Wenn die US-Regierung ihr versprochenes Programm einer religiösen Erneuerung des Landes erfüllen will, kann das nicht ohne Verwerfungen vonstatten gehen. Ein Supreme Court mit neu ernannten Richtern, der etwa das Recht auf Abtreibung kassieren wollte, wird mit Widerstand auf den Straßen zu rechnen haben. Die öffentliche Mobilisierung der Frauen, die um ihre Selbstbestimmung kämpfen, wird zunächst eine Aufgabe der inneramerikanischen Opposition sein. Aber eine europäische Öffentlichkeit kann eine solche Bewegung wirkungsvoll unterstützen. In solchen sozialen Fragen wird es strategisch darauf ankommen, die liberale Fraktion der republikanischen Partei vom bibeltreuen Mainstream zu trennen. Leute wie New Yorks Bürgermeister Michael Bloomberg oder der in Ökologie- und Bürgerrechtsfragen aufgeschlossene Arnold Schwarzenegger werden einen strammen Rechtskurs religiöser Eiferer nicht mitmachen.
Was Bushs Meisterstrategen Karl Rove gelungen ist und was Kerry versäumt hat, nämlich das eigene Lager kulturell weit über die Parteigrenzen hinaus auszudehnen, müssen die Demokraten jetzt beginnen. Die Liberalität der amerikanischen Zivilgesellschaft zu erhalten wird dann zu einer Aufgabe, an der eine neuartige transatlantische Partnerschaft wachsen kann.
Und der „Krieg gegen den Terrorismus“? Gewiss, die neokonservative Regierung hat nach 9/11 die Verunsicherung geschürt und die reale Bedrohung wie im Falle des Irak übertrieben, um sich dem Empire nach innen und außen als starke Führung anzubieten. Das ist aber nur die halbe Wahrheit, deren andere Hälfte in Europa gern übersehen wird: Die Angriffe auf New York und Washington haben wirklich stattgefunden und ein Trauma im Unbewussten der Nation hinterlassen. Es erinnert an die eigentliche Gefahr, der sich die Weltgesellschaft zu Beginn des 21. Jahrhunderts ausgesetzt sieht: einem Totalitarismus islamischer Machart, dessen Blutspur sich seit einem Vierteljahrhundert durch den erweiterten Mittleren Osten zieht, von Nord- und Ostafrika bis nach Zentralasien.

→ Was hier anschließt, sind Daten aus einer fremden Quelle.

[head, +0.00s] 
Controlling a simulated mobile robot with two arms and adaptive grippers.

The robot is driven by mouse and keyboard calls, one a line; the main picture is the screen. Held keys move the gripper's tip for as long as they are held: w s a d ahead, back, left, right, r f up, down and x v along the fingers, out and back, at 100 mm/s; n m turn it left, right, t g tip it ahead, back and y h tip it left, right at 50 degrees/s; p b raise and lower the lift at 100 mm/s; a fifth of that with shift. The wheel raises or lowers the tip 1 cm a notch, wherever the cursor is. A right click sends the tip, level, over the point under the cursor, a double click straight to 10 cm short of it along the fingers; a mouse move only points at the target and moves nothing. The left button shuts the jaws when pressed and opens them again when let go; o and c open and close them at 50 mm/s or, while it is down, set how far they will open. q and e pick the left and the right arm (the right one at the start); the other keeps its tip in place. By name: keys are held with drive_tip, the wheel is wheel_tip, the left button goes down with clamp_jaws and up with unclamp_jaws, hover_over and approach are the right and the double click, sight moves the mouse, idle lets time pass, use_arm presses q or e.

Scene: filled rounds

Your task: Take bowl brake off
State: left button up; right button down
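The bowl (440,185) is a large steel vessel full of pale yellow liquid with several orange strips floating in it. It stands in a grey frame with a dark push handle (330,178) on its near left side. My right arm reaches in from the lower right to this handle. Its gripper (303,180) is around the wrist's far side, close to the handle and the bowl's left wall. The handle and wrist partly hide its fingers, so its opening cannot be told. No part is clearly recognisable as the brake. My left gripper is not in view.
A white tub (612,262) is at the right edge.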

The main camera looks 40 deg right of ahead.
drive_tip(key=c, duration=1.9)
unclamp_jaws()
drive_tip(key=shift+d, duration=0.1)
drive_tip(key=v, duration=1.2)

Ideologisch versorgt er sich aus dem Erbe von Nationalsozialismus und Kommunismus und beherrscht zudem die Rhetorik der Globalisierungskritik, wie Bin Laden in seinem Wahlkampf-Video vorgeführt hat.
Hier irren die neokonservativen Weltverbesserer, die zu glauben scheinen, der islamistische Terror lasse sich austreiben wie der Teufel durch den Exorzismus. Terror ist bloß die Methode. Das totalitäre Projekt des Gottesstaats, dem der heilige Krieg dient, kann freilich auch nicht durch Entwicklungshilfe, Schuldenerlass und Appeasement-Politik zivilisiert werden.
Hier zeigt sich eine europäische Blindheit, die allzu häufig mit Duldsamkeit und Tatenlosigkeit einhergegangen ist. Dem aggressiv-unilateralen Aktivismus der USA lässt sich glaubwürdig nur entgegentreten, wenn wir selbst Verantwortung für den Zustand der Welt übernehmen. Dem vereinten Europa müsste gelingen, was John Kerry versäumt hat: die amerikanische Gesellschaft für gemeinsame Initiativen zu gewinnen, um die Globalisierung auf gerechte Weise zu regulieren, den radikalen Islamismus zu isolieren, den Irak politisch zu stabilisieren, die Irankrise effektiv zu moderieren, etwas gegen die Klimakatastrophe zu unternehmen usw. Eine solche Agenda sollte auch unseren Amerikakritikern einleuchten, welche die Vereinigten Staaten gern am Rande des Faschismus wähnen.